I never say everything I would like to say in funeral messages for unbelievers and their families. However, 10 minutes is not nearly enough time to give even basic comfort and help to those families. If you choose some carefully chosen verses, comments, illustrations, and tactful humor, you’ve given the Lord something to work with. You can help “listeners’ drive to listen” by choosing carefully what you say, give them something they haven’t heard before or thought of before to challenge their assumptions, and make eye contact, especially with the younger people. But 10 minutes? Don’t think so.

Wally Morris
Huntington, IN

Lots of good advice, here. I’ve always “enjoyed” funeral sermons (to the extent they can be enjoyed) as gospel opportunities. There’s always been a receptivity at funerals I’ve not experienced anywhere else. My last funeral sermon was from Ecclesiastes.

Tyler is a pastor in Olympia, WA and works in State government.

The ministry of comforting the grieving does not begin and end with the funeral sermon.

In addition to all the prayers and conversations before and after the funeral, the event hopefully includes Scripture reading and, certainly in the case of believers, hymns. Many of the services I’ve been involved in included sharing of memories and testimonies as well. These are often a ministry of the Word as well, in their own way, and more meaningful because of their relationship to the deceased.

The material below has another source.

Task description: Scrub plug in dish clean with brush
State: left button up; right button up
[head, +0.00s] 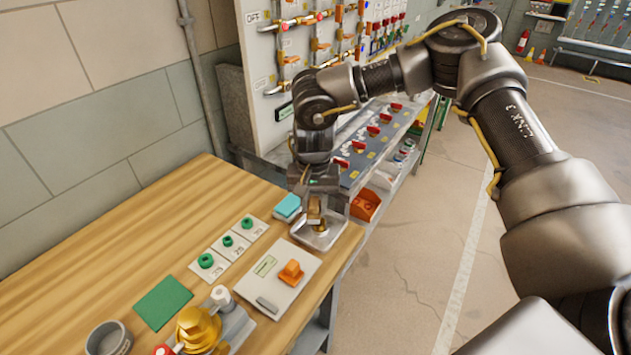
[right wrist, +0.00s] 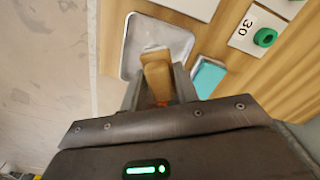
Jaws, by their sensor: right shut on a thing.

These elements are not just packaging for the sermon.

Views expressed are always my own and not my employer's, my church's, my family's, my neighbors', or my pets'. The house plants have authorized me to speak for them, however, and they always agree with me.

No one here has suggested that the ministry of comforting the grieving begins and ends with the funeral sermon. The other aspects Aaron mentions are certainly helpful and, at times, essential, “not just packaging for the sermon”. However, if done properly, the funeral message brings everything together and gives meaning and context to the entire service.